**Task directions:**
Begin at the first line and end at the line containing "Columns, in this". Extract exactly those lines.

**Entries supplied:**
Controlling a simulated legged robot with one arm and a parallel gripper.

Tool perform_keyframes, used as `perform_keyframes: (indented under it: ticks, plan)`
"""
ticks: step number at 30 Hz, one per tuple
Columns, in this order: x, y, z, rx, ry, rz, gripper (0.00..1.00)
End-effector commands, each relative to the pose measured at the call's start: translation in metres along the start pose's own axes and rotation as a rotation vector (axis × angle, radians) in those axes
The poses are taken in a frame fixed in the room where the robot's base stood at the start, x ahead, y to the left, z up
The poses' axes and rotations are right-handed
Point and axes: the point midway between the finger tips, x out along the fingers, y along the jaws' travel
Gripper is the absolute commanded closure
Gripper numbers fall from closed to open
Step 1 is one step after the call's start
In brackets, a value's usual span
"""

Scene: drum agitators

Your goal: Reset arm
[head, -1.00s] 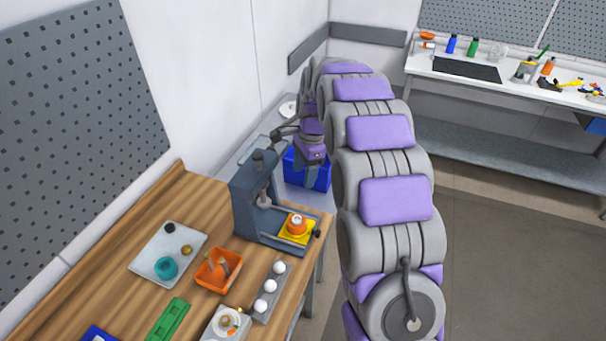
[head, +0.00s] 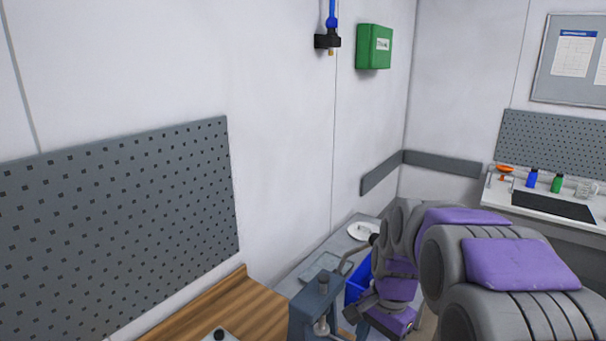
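My arm, grey with purple pads, reaches from the lower right toward the wall corner in the head view. Its far end bends down beside the grey press (head: 313,308). My gripper (head: 372,318) is partly in view at the bottom, just right of the press and in front of a blue bin. Its fingertips are too hidden to tell open from shut. I cannot tell whether it touches the press.
A wooden bench (head: 230,310) runs along the left wall under a grey pegboard (head: 120,225). A blue bin (head: 357,280) and a white round plate (head: 362,231) are behind my gripper. A white table (head: 500,195) with bottles stands at the right.

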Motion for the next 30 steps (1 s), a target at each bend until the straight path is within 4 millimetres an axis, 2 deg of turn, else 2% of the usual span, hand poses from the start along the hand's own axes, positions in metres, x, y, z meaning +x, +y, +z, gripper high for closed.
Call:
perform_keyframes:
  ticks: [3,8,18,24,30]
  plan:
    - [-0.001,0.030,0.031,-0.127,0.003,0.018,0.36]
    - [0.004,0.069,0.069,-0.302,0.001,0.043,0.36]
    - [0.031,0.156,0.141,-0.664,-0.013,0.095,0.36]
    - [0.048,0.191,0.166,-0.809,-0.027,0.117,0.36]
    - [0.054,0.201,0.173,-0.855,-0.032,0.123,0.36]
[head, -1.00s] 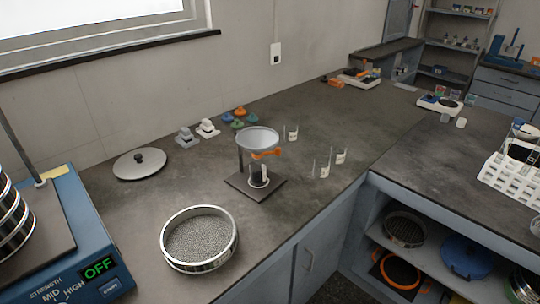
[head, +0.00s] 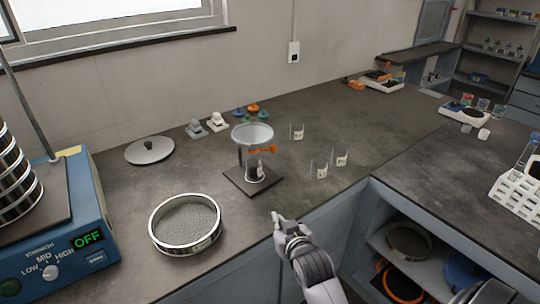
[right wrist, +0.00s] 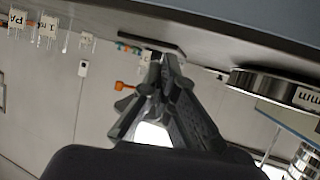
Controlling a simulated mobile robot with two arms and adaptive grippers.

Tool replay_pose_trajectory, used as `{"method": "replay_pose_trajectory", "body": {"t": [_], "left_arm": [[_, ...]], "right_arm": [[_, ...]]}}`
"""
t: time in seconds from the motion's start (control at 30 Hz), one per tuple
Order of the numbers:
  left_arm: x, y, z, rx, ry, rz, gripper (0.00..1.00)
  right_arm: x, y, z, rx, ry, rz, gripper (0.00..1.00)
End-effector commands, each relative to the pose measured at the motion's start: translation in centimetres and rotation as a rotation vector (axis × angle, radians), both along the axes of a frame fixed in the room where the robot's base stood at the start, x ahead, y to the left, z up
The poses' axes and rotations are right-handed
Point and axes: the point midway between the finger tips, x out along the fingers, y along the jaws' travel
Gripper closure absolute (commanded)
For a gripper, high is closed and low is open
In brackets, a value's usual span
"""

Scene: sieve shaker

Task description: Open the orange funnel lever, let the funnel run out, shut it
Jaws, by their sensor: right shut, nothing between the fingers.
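A pale funnel (head: 252,132) sits on a small stand with a dark square base (head: 238,178) in the middle of the bench. Its orange lever (head: 264,149) sticks out to the right below the bowl; it also shows in the right wrist view (right wrist: 124,86). A small labelled beaker (head: 252,170) stands on the base under the funnel. I cannot tell how much the funnel holds. My right gripper (head: 276,217) is shut and empty near the bench's front edge, apart from the lever; its fingers fill the middle of the right wrist view (right wrist: 162,62). My left gripper is not in view.
Several small beakers (head: 320,170) stand right of the funnel. A sieve (head: 186,223) lies at front left, a round lid (head: 149,151) behind it. The shaker (head: 60,235), display reading OFF, is at far left. Coloured pieces (head: 252,108) lie behind the funnel.

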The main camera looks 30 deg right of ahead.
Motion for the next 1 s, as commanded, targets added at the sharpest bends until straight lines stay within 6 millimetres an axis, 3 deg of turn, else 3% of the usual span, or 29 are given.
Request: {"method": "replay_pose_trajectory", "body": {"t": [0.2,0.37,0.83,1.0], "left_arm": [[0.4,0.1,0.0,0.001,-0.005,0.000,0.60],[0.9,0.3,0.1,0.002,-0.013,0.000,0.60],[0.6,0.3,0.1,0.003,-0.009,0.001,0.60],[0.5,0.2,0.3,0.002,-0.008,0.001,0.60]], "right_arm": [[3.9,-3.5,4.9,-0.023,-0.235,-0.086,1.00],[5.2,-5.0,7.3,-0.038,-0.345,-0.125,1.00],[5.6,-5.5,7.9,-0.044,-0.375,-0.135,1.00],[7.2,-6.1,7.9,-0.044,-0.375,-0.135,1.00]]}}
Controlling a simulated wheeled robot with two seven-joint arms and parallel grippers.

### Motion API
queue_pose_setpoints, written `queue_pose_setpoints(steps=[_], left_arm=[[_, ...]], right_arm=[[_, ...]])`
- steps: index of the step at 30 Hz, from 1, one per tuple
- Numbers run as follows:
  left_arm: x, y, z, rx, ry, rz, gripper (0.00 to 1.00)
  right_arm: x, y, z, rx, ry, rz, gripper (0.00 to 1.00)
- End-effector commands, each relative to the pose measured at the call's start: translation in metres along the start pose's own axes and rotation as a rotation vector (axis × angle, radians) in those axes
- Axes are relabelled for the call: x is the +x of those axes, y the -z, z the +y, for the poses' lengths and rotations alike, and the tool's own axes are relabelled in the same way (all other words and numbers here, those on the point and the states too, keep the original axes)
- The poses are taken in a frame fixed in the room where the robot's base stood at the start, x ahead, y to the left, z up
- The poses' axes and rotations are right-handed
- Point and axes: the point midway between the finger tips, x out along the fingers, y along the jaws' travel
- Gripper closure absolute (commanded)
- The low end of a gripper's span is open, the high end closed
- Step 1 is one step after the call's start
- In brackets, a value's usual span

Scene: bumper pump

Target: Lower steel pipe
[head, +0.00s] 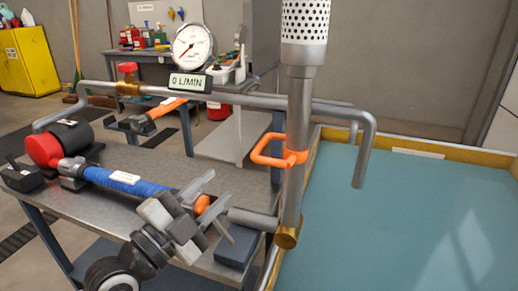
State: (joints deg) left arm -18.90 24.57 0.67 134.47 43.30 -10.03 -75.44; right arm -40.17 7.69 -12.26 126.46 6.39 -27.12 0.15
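The steel pipe (294,190) stands upright, a little tilted, at the near left edge of the water tank (322,134). A perforated strainer (304,22) tops it, an orange loop handle (262,152) juts left from its middle, and a brass fitting (286,238) is at its foot. A short grey horizontal tube (252,218) meets it near the foot. My left gripper (212,207) is left of the pipe's lower part, below the orange handle and apart from it. My right gripper is out of view.
A horizontal pipe (230,98) with a gauge (192,47) and display reading 0 L/MIN passes behind. Teal water (410,215) fills the right.

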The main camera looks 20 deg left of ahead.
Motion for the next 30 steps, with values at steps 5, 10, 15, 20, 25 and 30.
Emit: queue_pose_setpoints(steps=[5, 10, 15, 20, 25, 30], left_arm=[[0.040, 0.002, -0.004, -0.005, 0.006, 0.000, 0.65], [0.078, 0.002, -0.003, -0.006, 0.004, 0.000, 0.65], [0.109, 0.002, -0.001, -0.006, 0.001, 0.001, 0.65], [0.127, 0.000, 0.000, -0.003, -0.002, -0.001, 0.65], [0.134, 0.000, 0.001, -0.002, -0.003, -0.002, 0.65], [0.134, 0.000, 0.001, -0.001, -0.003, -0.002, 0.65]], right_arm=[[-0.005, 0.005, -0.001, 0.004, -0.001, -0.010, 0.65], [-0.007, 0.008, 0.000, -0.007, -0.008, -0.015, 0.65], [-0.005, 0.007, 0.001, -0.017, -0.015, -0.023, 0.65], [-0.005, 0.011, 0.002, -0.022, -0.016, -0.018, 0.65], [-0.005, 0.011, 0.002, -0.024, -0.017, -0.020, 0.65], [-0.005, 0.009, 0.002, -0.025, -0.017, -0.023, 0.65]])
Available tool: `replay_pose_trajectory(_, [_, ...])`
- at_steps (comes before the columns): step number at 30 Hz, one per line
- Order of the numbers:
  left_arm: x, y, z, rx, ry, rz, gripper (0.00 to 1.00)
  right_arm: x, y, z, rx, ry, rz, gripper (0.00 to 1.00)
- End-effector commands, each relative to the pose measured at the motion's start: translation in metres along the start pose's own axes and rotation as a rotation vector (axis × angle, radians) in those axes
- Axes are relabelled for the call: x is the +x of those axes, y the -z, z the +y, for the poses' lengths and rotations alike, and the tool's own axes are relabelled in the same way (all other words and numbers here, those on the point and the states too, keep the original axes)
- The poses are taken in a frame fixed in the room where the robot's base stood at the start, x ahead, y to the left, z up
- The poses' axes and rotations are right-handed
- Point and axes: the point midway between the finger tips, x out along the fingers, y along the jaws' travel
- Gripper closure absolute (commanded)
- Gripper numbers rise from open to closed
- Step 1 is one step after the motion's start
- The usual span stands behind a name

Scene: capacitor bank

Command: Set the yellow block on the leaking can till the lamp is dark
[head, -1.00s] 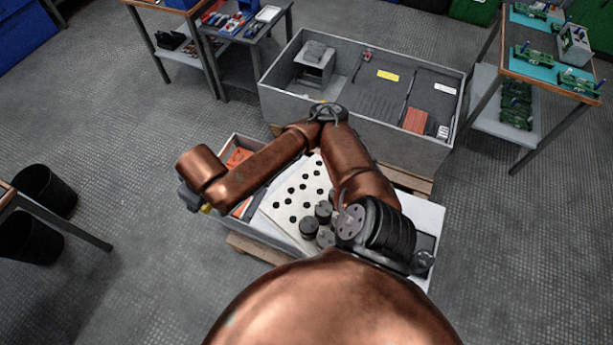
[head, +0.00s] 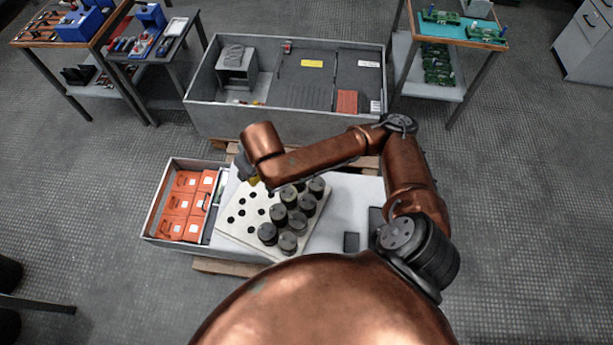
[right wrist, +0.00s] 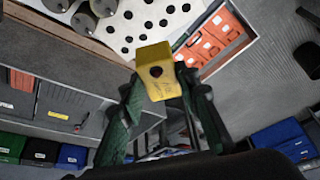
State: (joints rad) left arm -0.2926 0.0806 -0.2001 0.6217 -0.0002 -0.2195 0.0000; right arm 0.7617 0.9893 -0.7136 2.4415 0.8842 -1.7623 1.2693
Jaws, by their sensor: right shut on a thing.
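My right gripper (right wrist: 160,92) is shut on the yellow block (right wrist: 158,65), which has a dark round hole in its face. In the head view the block (head: 254,181) shows as a small yellow patch under my wrist, above the far left part of the white plate with holes (head: 236,230). Several dark cans (head: 289,242) stand in the right part of the plate; some also show in the right wrist view (right wrist: 82,21), apart from the block. I cannot tell which can leaks. I cannot make out a lamp. My left gripper is not in view.
An open bin of orange boxes (head: 176,206) stands left of the plate. A large grey cabinet box (head: 215,112) with a yellow label lies behind it. A small dark block (head: 351,242) sits on the white surface right of the cans. My right arm spans above the plate's far side.

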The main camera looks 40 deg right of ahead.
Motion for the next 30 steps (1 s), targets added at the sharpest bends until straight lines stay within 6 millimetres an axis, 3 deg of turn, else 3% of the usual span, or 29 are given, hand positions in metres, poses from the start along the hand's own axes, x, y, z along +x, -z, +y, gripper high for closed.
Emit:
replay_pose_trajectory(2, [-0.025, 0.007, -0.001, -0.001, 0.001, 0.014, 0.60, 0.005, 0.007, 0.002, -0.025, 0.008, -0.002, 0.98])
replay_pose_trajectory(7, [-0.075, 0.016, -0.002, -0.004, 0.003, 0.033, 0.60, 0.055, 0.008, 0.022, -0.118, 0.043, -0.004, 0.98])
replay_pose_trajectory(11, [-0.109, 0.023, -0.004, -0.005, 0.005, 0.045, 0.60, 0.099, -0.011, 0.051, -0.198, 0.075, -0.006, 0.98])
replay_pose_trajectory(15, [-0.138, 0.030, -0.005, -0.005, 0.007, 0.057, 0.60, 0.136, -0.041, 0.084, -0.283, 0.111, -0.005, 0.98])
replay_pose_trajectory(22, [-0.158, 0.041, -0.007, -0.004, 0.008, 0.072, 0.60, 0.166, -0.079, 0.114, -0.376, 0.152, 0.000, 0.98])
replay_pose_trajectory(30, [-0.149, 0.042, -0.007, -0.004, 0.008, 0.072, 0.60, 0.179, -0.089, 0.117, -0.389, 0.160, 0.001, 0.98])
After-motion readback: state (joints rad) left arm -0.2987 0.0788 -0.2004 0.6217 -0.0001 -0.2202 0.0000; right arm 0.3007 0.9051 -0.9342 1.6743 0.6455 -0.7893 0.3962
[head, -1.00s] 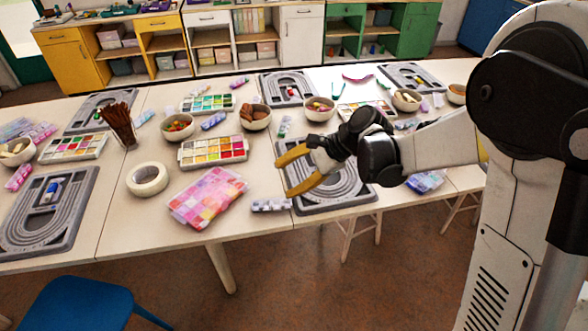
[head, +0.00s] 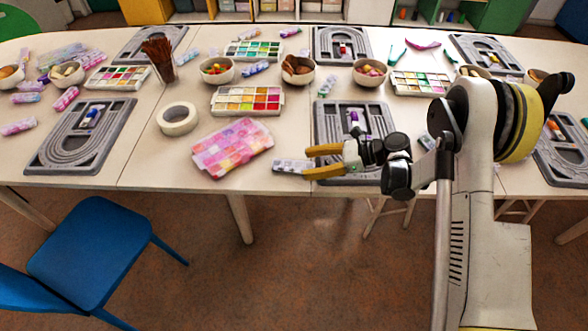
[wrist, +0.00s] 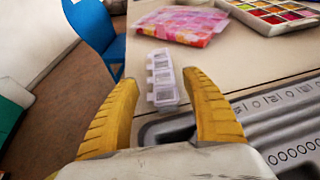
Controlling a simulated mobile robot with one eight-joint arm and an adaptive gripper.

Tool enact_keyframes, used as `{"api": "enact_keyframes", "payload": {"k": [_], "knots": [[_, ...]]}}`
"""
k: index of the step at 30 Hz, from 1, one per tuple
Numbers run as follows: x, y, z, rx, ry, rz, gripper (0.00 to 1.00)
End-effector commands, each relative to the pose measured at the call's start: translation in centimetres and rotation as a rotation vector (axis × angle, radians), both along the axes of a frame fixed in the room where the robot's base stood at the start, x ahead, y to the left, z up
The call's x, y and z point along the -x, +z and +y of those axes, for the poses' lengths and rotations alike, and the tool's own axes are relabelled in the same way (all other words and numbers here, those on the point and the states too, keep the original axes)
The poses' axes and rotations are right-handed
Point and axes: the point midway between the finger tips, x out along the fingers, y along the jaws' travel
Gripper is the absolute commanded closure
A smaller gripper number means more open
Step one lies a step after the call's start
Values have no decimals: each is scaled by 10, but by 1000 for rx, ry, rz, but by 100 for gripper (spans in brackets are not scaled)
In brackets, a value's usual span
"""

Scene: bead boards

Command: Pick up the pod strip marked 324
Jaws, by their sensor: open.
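A pale, translucent pod strip (head: 291,166) with several square lids lies flat near the table's front edge, between the pink bead case and a grey bead board. Its marking is too small to read. In the wrist view the strip (wrist: 162,80) appears between and beyond my yellow fingertips. My gripper (head: 307,162) is open and empty, its fingertips close to the strip's right end in the head view. I cannot tell whether they touch it. Other small strips, such as a blue-violet one (head: 255,69) and a pink one (head: 65,98), lie farther off with unreadable marks.
The pink bead case (head: 233,148) lies left of the strip. The grey bead board (head: 322,120) is beneath and behind my gripper. A blue chair (head: 90,250) stands in front at left.

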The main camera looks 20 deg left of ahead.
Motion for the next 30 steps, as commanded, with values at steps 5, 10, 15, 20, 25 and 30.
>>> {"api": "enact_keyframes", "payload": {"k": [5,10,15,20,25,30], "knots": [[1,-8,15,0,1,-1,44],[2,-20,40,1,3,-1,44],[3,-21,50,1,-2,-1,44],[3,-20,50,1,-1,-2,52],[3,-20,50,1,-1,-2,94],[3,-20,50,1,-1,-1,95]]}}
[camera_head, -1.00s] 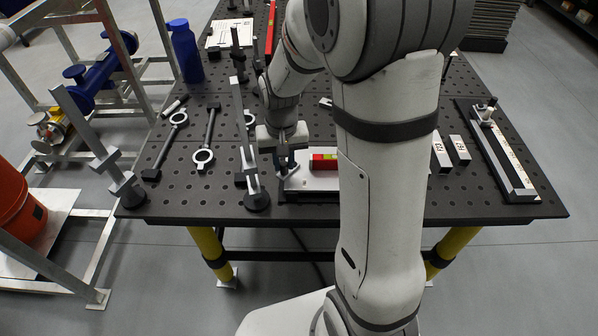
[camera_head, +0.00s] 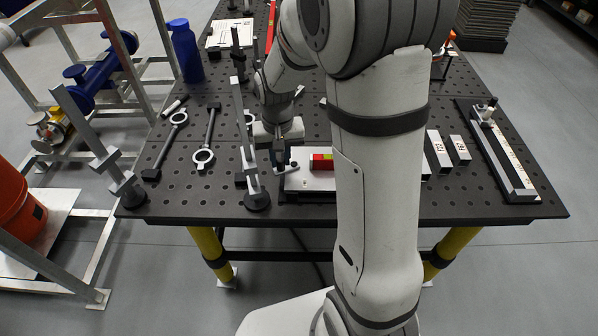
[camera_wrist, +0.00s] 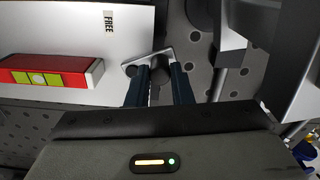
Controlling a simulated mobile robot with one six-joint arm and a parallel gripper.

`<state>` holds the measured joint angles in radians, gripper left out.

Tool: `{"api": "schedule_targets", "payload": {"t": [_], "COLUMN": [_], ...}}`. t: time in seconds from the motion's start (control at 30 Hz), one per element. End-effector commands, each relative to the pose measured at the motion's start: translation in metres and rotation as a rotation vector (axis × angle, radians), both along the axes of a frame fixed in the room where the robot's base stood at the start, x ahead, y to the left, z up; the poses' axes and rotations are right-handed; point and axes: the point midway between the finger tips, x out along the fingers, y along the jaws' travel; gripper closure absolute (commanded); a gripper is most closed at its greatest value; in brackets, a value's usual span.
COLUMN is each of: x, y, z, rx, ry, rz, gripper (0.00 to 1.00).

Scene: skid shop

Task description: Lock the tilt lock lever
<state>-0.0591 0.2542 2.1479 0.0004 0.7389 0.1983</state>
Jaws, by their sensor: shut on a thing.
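The tilt lock lever is a small grey bar with dark round ends (camera_wrist: 148,60) at the right edge of a white plate (camera_wrist: 60,30) in the wrist view. My gripper (camera_wrist: 161,80) has its two dark fingers close on either side of the lever's dark knob, shut on it. In the head view my gripper (camera_head: 281,163) is low at the left end of the white plate (camera_head: 310,183). The lever is mostly hidden there. The plate carries a "FREE" label (camera_wrist: 109,21) in the wrist view.
A red block with yellow-green squares (camera_wrist: 60,72) lies on the plate; it also shows in the head view (camera_head: 321,161). A dark-based upright post (camera_head: 257,199) stands close left of my gripper. Ring-ended tools (camera_head: 203,157) lie farther left on the perforated table (camera_head: 170,205).

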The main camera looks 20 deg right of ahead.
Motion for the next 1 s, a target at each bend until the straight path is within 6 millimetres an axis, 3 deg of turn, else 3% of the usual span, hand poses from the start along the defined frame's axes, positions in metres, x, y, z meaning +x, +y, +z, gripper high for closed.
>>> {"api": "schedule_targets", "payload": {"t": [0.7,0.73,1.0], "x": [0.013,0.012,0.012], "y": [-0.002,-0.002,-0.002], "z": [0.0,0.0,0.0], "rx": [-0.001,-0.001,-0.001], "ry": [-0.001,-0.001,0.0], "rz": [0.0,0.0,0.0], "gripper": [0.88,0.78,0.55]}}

**Task output:**
Controlling a simulated legged robot with one arm and a parallel gripper.

Tool perform_keyframes, used as `perform_keyframes: (indented under it: ticks, plan)`
"""
ticks: step number at 30 Hz, one per tuple
Columns, in this order: x, y, z, rx, ry, rz, gripper (0.00..1.00)

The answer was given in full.